DIRECTIONS:
Find each line holding "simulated" and copy it out.

RECORDS PROVIDED:
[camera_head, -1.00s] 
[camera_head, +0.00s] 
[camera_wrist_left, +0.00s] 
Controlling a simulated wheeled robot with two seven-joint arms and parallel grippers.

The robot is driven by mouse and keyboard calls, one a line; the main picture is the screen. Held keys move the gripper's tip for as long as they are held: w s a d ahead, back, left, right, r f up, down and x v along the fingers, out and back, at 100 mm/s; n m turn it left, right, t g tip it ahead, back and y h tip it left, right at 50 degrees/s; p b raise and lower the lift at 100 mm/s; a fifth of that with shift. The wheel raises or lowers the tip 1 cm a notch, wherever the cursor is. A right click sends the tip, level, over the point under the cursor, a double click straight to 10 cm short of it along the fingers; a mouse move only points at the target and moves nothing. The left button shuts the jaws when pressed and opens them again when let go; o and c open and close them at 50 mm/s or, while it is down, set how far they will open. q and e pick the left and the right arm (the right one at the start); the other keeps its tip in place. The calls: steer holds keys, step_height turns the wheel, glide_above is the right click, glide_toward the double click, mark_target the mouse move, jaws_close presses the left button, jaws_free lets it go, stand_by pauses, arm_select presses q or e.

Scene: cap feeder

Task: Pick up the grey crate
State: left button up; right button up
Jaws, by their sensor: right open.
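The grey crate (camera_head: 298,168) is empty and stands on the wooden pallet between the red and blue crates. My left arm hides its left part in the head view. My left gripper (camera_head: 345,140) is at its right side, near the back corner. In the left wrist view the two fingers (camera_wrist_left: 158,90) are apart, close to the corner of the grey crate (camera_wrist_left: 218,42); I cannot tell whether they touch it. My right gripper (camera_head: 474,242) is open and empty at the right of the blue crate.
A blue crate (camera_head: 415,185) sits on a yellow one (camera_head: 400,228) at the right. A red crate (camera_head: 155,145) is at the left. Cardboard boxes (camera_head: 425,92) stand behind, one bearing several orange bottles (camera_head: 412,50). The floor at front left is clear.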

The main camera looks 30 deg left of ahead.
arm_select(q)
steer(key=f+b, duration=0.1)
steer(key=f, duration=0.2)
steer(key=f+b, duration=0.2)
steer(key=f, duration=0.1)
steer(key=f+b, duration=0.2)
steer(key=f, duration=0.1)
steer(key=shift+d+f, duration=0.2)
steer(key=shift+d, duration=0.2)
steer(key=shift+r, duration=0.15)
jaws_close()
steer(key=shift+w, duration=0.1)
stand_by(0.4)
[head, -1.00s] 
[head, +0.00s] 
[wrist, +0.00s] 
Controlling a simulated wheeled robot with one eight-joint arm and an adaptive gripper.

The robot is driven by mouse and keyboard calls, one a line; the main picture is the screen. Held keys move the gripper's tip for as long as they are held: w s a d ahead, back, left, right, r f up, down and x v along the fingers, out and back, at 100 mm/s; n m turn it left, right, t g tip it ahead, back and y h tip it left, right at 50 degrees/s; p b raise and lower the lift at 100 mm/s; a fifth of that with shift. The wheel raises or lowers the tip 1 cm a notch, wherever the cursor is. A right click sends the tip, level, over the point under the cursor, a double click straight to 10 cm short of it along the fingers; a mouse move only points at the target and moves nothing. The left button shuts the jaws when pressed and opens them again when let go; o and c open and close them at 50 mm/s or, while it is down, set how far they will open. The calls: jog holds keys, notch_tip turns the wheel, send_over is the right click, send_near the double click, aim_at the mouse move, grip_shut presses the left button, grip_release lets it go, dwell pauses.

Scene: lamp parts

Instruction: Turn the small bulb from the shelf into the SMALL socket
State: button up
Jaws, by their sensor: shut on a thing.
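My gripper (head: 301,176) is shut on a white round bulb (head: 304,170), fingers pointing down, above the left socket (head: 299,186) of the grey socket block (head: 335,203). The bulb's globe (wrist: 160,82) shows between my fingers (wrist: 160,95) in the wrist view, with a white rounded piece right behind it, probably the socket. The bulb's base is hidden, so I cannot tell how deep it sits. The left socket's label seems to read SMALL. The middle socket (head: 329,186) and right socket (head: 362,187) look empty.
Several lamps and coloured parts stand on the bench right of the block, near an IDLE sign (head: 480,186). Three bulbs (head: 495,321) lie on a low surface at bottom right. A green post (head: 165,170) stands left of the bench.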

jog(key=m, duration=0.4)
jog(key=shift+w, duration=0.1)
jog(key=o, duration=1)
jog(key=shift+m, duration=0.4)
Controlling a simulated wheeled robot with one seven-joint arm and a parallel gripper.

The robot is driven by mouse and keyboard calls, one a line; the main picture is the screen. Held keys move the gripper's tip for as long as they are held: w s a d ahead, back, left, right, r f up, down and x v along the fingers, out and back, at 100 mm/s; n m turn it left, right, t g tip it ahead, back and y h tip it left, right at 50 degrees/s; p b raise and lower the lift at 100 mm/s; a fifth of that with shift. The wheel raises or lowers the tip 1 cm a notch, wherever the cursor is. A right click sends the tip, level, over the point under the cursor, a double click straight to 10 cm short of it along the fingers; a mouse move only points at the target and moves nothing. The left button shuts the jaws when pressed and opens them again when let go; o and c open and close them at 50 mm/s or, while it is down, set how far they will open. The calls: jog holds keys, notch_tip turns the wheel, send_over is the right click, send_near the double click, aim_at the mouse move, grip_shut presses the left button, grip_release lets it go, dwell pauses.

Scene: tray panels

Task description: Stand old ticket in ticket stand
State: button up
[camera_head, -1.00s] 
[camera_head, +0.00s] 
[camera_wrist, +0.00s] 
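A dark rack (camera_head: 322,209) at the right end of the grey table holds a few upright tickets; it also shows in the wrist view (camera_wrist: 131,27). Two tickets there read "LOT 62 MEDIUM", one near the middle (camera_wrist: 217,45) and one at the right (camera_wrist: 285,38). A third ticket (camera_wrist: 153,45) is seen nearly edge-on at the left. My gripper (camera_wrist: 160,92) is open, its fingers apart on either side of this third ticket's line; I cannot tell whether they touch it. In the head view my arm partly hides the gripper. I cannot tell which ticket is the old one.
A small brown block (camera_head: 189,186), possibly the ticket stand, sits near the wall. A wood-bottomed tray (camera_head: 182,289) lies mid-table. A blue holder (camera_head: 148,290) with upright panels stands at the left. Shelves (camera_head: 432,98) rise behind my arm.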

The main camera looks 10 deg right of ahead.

TASK RESULT:
Controlling a simulated wheeled robot with two seven-joint arms and parallel grippers.
Controlling a simulated wheeled robot with one eight-joint arm and an adaptive gripper.
Controlling a simulated wheeled robot with one seven-joint arm and a parallel gripper.

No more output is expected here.